─── DATASET EXCERPTS

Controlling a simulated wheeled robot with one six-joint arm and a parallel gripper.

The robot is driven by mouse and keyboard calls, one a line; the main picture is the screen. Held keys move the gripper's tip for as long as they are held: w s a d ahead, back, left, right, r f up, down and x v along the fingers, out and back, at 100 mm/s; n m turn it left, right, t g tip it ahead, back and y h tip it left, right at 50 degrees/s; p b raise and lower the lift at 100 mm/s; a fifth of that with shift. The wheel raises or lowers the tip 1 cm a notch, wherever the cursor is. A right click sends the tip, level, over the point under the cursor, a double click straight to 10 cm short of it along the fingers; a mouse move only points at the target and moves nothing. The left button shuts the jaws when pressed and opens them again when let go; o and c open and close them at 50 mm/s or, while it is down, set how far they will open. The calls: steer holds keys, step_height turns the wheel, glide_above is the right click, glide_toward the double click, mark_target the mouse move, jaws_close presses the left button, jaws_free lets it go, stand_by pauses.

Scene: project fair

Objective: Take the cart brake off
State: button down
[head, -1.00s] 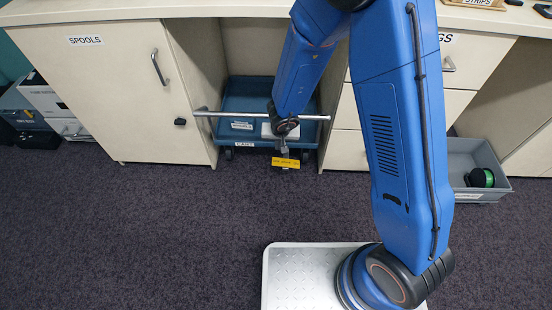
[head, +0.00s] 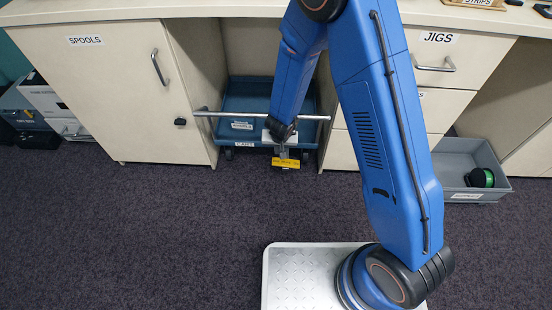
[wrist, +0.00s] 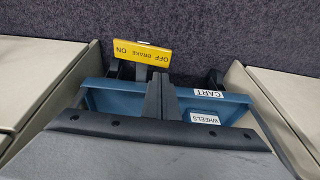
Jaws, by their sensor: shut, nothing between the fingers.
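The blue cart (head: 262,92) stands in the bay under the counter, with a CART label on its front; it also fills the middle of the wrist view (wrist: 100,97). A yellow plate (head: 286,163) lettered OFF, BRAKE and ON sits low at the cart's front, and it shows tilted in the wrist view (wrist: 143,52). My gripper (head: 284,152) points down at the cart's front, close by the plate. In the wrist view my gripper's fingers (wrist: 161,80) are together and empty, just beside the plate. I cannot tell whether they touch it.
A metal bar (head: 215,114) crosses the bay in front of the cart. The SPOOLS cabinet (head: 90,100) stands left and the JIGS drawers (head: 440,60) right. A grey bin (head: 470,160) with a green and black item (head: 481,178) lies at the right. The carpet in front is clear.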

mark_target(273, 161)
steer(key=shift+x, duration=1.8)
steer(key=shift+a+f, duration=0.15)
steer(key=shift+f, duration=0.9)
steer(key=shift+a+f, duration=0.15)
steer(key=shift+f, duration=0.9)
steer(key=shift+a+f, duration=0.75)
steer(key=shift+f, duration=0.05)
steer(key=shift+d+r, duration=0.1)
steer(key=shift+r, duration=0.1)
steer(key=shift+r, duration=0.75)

──────
─── DATASET EXCERPTS

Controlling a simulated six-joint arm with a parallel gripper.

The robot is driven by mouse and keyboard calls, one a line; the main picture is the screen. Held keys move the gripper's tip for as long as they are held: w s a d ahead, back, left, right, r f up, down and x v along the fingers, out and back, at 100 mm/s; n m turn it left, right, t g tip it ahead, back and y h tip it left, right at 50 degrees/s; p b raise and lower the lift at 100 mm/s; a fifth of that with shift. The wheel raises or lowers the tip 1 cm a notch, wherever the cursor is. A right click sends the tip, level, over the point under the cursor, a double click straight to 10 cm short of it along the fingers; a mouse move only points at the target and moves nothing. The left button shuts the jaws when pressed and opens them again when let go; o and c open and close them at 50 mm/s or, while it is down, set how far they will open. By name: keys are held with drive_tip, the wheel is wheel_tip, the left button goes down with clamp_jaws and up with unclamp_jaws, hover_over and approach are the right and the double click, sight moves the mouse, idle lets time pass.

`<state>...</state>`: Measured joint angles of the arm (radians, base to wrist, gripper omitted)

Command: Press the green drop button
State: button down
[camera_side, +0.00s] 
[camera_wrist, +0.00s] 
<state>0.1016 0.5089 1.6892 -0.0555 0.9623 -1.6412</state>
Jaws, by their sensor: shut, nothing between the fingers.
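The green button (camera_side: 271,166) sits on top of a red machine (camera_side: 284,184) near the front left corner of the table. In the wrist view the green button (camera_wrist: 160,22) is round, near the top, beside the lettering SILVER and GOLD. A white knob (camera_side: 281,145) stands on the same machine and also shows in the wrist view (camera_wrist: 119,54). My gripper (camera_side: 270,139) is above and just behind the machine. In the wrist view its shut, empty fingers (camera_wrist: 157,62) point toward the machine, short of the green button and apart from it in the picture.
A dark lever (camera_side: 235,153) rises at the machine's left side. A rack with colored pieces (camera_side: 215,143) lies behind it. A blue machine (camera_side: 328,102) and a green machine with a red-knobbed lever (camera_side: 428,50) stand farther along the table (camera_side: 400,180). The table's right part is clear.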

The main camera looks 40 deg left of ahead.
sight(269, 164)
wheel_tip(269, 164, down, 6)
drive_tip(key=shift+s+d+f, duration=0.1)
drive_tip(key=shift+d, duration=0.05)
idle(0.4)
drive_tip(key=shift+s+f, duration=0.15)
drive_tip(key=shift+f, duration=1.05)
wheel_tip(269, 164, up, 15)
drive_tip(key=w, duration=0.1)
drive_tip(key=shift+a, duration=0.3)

──────

EXERCISE: Show all lines above holding "Controlling".

EXERCISE OUTPUT:
Controlling a simulated wheeled robot with one six-joint arm and a parallel gripper.
Controlling a simulated six-joint arm with a parallel gripper.

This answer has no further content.